In this lecture we will interpret this concept of derivative geometrically.
Our purpose is to draw a tangential line to a curve that represents a graph of function f(x).
Let's assume that we have a function f(x) defined on some interval (a,b). Point x0 is inside this interval, that is x0∈(a,b). We have to construct a line tangential to a graph of our function f(x) at point x0.
Since tangential line is supposed to have one common point with a curve at a point of tangency (x0,f(x0), we already have one point our tangential line is supposed to pass through. We need a second parameter to define the tangential line. It can be another point it passes through or an angle it forms with another line. The latter method is preferable and that other line is the X-axis.

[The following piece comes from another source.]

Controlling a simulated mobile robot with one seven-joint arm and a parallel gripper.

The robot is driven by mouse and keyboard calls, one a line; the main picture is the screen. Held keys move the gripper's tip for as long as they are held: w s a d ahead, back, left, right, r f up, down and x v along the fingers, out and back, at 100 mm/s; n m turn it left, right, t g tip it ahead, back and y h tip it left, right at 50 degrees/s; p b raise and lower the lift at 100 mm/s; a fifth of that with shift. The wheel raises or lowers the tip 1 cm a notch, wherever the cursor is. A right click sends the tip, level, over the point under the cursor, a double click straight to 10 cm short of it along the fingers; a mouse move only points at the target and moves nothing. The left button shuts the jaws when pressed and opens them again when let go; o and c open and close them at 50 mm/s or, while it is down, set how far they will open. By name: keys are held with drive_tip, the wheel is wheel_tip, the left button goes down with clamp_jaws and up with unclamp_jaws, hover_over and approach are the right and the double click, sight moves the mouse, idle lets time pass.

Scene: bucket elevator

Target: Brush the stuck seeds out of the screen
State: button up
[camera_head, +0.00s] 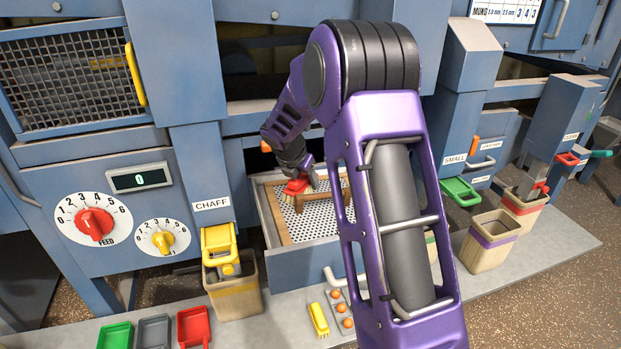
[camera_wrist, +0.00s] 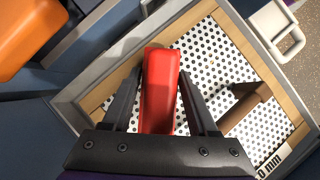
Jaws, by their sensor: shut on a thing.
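My gripper (camera_wrist: 156,108) is shut on a red brush (camera_wrist: 158,85), seen from above between the two dark fingers in the wrist view. In the head view the red brush (camera_head: 297,186) is low over the left side of the perforated screen (camera_head: 318,222). Whether its bristles touch the screen I cannot tell. The screen (camera_wrist: 215,65) is white with dark holes and has a wooden frame with a wooden crossbar. It lies in an open blue-grey drawer (camera_head: 300,272). Stuck seeds cannot be told apart from the holes. My arm hides the drawer's right side in the head view.
A yellow brush (camera_head: 318,319) and a tray of orange pieces (camera_head: 340,308) lie on the ledge in front of the drawer. A chaff bin (camera_head: 235,292) stands at left, near green, grey and red scoops (camera_head: 193,326). More bins (camera_head: 488,243) stand at right.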

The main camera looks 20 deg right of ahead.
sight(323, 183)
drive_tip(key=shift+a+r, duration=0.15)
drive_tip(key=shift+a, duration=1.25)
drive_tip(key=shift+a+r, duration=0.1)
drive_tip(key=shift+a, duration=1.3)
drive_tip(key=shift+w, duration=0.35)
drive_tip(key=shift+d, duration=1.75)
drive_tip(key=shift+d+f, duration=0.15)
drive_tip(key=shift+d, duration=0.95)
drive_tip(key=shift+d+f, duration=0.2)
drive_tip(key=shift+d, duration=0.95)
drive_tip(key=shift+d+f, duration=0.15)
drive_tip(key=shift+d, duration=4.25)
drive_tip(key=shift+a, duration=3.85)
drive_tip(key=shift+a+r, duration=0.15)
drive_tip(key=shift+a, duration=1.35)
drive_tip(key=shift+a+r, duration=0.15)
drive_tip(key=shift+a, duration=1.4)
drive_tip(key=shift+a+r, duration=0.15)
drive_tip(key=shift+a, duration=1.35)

To determine the angle our tangential line forms with the X-axis, choose a point x1 within the same interval (a,b) close to point x0 and consider a triangle ΔABC on the picture below.
Our plan is to move point x1 closer to x0, which will cause point B to move closer to point A and, therefore, line AB to be closer to a tangential line to a curve at point A.
At any moment of this process we know the tangent of an angle ∠BAC:
tan ∠BAC = BC/AC = [f(x1)−f(x0)] / (x1−x0)
All we have to do now is to take a limit of this expression as point x1 tends to x0. If this limit exists (which for some functions f(x) might not be the case), it will be a tangent of a tangential line to our curve at point A - a second parameter needed to completely define the position of a tangential line at this point.
Traditionally, this is expressed using a substitution
x1 = x0 + Δx
that results in the following expression for tangent of an angle φ formed by a tangential line at point x0 with the X-axis:
tan ∠φ = limΔx→0[f(x0+Δx)−f(x0)]/Δx
As we see, this is exactly the definition of a derivative of a function f(x) at point x0.
Thus, we came to a geometrical interpretation of a derivative - a tangent of an angle formed by a tangential line to a graph of this function with the X-axis.